I sat there in silence. You are a beautiful woman, he said, and you will always be what it is. No question about it. I can’t think what other words to use for you.
Walking home I passed a spot where a local woman with whom I have a fondness was sitting with a group of quiet men. Two of the men were speaking in German, she called me over. He’s not with you this evening? I told her why not. And my friend said, Wow. Well. You need good people around you. She introduced me and I had sweet and intricate exploratory chats with each of her friends in turn. It felt so easy. Sitting under the thin sketch of moon with a big dark tree staining the dark night like a hand. Some women walked by and they greeted each other, I learned the Ewe word for home. Efui. I don’t know how it is spelt but it has a whistle in the f. I stashed it carefully in my modest stock of local words, a few in Ga, a few in Pidgin, a few in Twi.
The same women walked by more slowly in the opposite direction, one of them had dropped her money and they were prowling the streetside to find it. At our purple plastic table the five of us sat talking. Our conversation was quiet and in four languages, plus Pidgin. One of the men my friend is friends with is a Ghanaian German teacher from the Volta Region who speaks Ga and Ewe and Twi. And I was bathed in the iridescent sense of being among philosophers, not those who use thought to keep life at arm’s length but who make use of conversation in order to swallow it whole, in order to bathe in it and swim right out into it. Conversation is the gift and prejudice of our natural human world. It’s what we’ve lost. It’s what loving relations of any kind regain: a business partnership, a neighbourly friendship, teamwork, collaboration, sharing a bus shelter in the rain. And I was thinking how a marriage is a deeper conversation: that’s what it is. You start talking with some stranger at a party, or at work or in a bookshop, and the two of you just want to keep talking. Before too long it seems your conversation has become precious and it now engrosses kissing, and all the kinds of touching two lovers can invent, which like stories, like songs, are numberless.
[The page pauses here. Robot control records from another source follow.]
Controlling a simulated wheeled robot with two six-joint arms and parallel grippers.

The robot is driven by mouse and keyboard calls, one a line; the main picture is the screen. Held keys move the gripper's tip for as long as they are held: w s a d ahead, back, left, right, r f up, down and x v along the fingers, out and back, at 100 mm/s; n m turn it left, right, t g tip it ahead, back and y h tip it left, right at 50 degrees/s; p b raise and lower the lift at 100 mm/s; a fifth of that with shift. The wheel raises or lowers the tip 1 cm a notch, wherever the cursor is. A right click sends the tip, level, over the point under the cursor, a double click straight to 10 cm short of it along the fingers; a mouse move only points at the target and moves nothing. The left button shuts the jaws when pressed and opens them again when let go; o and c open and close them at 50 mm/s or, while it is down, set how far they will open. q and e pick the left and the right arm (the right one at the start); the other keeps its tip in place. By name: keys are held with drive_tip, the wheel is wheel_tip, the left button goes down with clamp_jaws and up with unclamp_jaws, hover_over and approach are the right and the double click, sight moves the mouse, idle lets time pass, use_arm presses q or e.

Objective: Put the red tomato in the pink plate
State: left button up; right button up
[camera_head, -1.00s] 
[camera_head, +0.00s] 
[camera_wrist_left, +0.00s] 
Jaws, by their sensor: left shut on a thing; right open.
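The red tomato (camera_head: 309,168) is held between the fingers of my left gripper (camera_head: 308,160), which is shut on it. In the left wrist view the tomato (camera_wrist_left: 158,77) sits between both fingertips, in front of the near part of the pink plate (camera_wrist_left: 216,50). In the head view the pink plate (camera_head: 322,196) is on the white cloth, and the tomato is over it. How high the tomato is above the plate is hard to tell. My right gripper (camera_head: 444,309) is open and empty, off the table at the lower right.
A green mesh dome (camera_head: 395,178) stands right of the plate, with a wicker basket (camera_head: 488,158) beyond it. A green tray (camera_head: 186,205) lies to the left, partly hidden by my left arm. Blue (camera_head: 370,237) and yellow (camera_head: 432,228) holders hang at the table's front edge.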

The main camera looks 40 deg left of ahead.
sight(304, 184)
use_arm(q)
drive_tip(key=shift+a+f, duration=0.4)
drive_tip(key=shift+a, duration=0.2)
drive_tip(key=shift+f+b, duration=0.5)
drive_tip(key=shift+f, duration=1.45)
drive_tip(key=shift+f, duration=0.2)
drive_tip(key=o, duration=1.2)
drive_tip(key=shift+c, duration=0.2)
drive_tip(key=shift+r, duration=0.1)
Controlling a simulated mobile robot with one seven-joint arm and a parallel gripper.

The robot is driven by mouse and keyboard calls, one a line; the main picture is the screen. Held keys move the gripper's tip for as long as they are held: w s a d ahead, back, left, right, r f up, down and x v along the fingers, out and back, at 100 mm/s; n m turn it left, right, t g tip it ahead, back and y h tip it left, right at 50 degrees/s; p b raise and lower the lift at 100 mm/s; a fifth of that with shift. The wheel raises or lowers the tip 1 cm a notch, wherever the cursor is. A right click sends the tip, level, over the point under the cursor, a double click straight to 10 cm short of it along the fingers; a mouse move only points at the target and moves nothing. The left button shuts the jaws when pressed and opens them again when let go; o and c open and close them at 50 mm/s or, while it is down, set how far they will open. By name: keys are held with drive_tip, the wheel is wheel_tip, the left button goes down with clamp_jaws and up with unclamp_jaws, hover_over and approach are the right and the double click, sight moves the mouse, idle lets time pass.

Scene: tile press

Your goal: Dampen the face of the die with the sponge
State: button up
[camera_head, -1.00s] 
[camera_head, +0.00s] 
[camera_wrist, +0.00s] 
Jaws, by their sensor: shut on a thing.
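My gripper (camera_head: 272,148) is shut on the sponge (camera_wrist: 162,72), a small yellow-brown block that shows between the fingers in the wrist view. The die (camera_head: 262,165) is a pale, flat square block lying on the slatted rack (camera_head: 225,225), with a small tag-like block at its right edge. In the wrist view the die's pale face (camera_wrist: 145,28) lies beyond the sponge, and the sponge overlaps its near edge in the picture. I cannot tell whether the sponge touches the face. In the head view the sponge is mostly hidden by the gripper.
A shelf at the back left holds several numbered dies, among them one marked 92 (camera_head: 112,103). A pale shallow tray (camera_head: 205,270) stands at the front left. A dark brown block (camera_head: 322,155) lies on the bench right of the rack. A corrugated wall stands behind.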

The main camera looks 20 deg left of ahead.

Your conversation together is interrupted by misunderstanding, or deepened, and interrupted or deepened again with each child and you must now pay attention to the business you have built together, the garden you have grown, the home you tend, the songs you write, the holidays you plan. Sexual closeness is a thread in the conversation and so is sleep. And so is cleaning the house. And one day when you are quiet with age the two of you are going to sit down once more once the business has closed its doors and the children you raised have gone off into their lives, and you’ll resume the intimacy you first started out with, enriched and grown deeper by the years stretched in between.
You are far out on the wild black sea on the long journey you have built together and wherever you are is always home.
My three new acquaintance were funny and so interesting I had to keep reaching for my bag to jot things down. The Ewe man insisted he must hear the song in Ewe I had recently recorded and I sang it for him. I said, I have the feeling I maybe sound like an Ewe who has had a stroke, or a little bit drunk. No, he said, judicious and slow: I’ve never heard anyone get so close. And then he tipped his head. Is that really all your hair? I had loosened the elastic and released it like a thick fur collar too heavy to wear during the day. I grabbed a handful of it and tugged my head sideways: Yes. I grew it all myself, in my own head.
The third man was older and a journalist. He had travelled. Now he was recently retired. He told me, I don’t know what I am going to do now but I know there’s something, and I keep searching for it. I thought of everything I have encountered in Ghana and how I could never have known any of it before I first arrived. So I said, why not just wait to see what comes. Let it emerge. You cannot know it til it arrives. He said, I don’t know how it will arrive when I am sleeping all the time. And I said, napping is perfect for awaiting insight. Because in each new day you get several of those littoral dream times when you’re half woken and your deeper mind can speak to you. Your wild mind will seed ideas you yourself cannot conceive of and let you loose into the radiant last adjunct of your life. Yes! he said. He grabbed my hand and raised it like a trophy we had won. You are a natural conversationalist, my Australian friend! You, too, I said, rejoicing. He called our friend over and in her floral dress she came, riding on her big haunches, all woman and then some. The man set my hand down as carefully as though it were blown glass. My friend sat down and settled her skirt around her knees and he sat back and opened his arms. He was smiling. In any group of people, he said: Cathoel is going to be the heart.
Thank you, what a radiant being you are. I love your writing, your peculiar brain. I have not yet listened to your music. I will.
What a beautiful remark, Sophie, thank you. Here is the tumultuous album I recorded in New York City with 30 collaborators including a Tibetan and a Brazilian friend:
https://cathoelandthenewgovt.bandcamp.com/album/hey-big-splendour
Your writings hold me like gentle hands on an adventurous journey. So beautiful to get pulled through the stories yet so heartbreaking when the end of the piece comes and I have to move on!
I’m so glad to hear you loved the reading of these, Faustina. Thank you for enjoying this work.
What a Lovely piece about the healing character of conversations. “All of our friendships turn out to be courtships”, indeed. By the way, what language do you think in? English or German?
Thank you, Nana. I agree conversation is a well in which we can become more deeply ourselves, at the same time as immersing somewhat more fully in each other. There is nothing like the satiety of a good dinner party, well fed and replete, and sitting back having built something together. An art work.